● **Aim**: Repeat, exactly and only, the lines from the beginning of the data through the line with "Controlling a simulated". Pictures are left out.

***

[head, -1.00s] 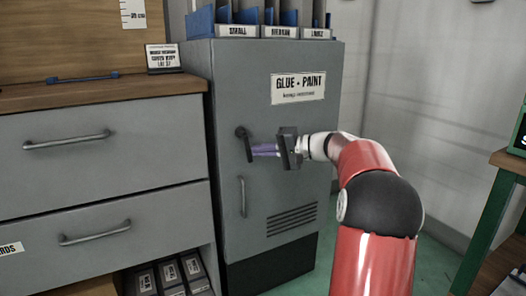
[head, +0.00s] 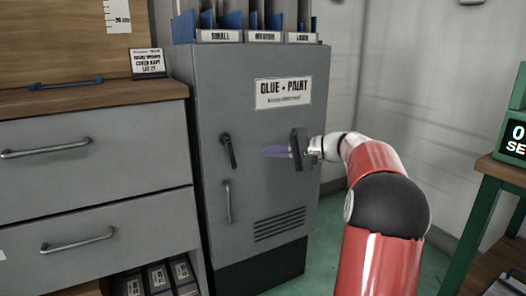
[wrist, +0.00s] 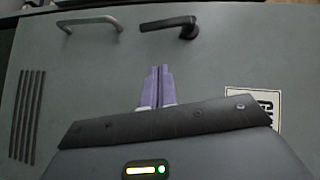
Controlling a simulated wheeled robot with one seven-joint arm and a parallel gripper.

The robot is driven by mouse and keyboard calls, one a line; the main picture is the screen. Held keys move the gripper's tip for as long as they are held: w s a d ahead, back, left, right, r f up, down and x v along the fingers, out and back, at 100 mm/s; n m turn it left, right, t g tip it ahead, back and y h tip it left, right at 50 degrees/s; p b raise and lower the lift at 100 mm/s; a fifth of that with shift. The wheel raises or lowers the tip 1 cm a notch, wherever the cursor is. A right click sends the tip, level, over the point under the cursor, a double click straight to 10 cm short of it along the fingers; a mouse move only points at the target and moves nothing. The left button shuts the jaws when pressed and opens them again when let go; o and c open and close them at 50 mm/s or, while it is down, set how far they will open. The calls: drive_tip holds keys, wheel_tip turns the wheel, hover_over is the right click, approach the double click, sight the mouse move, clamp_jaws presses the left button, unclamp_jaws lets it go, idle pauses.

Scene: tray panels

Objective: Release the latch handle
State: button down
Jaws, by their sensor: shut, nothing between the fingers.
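The dark latch handle (head: 228,150) is on the left part of the grey cabinet door, hanging nearly straight down with a slight tilt. In the wrist view the latch handle (wrist: 168,24) shows near the top, apart from the fingers. My gripper (head: 266,151) is to the right of the latch handle, its purple fingers pointing at it across a gap. In the wrist view my gripper (wrist: 159,70) has its two purple fingers together with nothing between them. A lighter grey pull handle (head: 227,201) is fixed below the latch handle. The cabinet door (head: 275,195) looks closed.
A wooden-topped drawer unit (head: 90,170) stands left of the cabinet. Blue files in labelled holders (head: 262,36) stand on the cabinet. A green-legged table (head: 480,220) is at the right. Free floor (head: 325,240) lies between cabinet and table.

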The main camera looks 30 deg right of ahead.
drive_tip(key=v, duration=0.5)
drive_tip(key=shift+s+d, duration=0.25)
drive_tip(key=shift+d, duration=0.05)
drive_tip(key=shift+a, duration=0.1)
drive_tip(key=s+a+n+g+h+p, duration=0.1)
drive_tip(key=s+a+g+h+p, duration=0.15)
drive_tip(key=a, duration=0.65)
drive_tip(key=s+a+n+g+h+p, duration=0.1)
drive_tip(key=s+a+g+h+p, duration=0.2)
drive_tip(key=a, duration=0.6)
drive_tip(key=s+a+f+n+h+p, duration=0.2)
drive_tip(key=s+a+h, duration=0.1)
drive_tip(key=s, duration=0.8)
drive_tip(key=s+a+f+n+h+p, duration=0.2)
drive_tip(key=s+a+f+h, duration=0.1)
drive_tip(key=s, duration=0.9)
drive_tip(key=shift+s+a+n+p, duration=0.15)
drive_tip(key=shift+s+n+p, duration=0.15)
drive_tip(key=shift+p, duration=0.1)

***

● **The response**:
[head, -1.00s] 
[head, +0.00s] 
[wrist, +0.00s] 
Controlling a simulated wheeled robot with one seven-joint arm and a parallel gripper.

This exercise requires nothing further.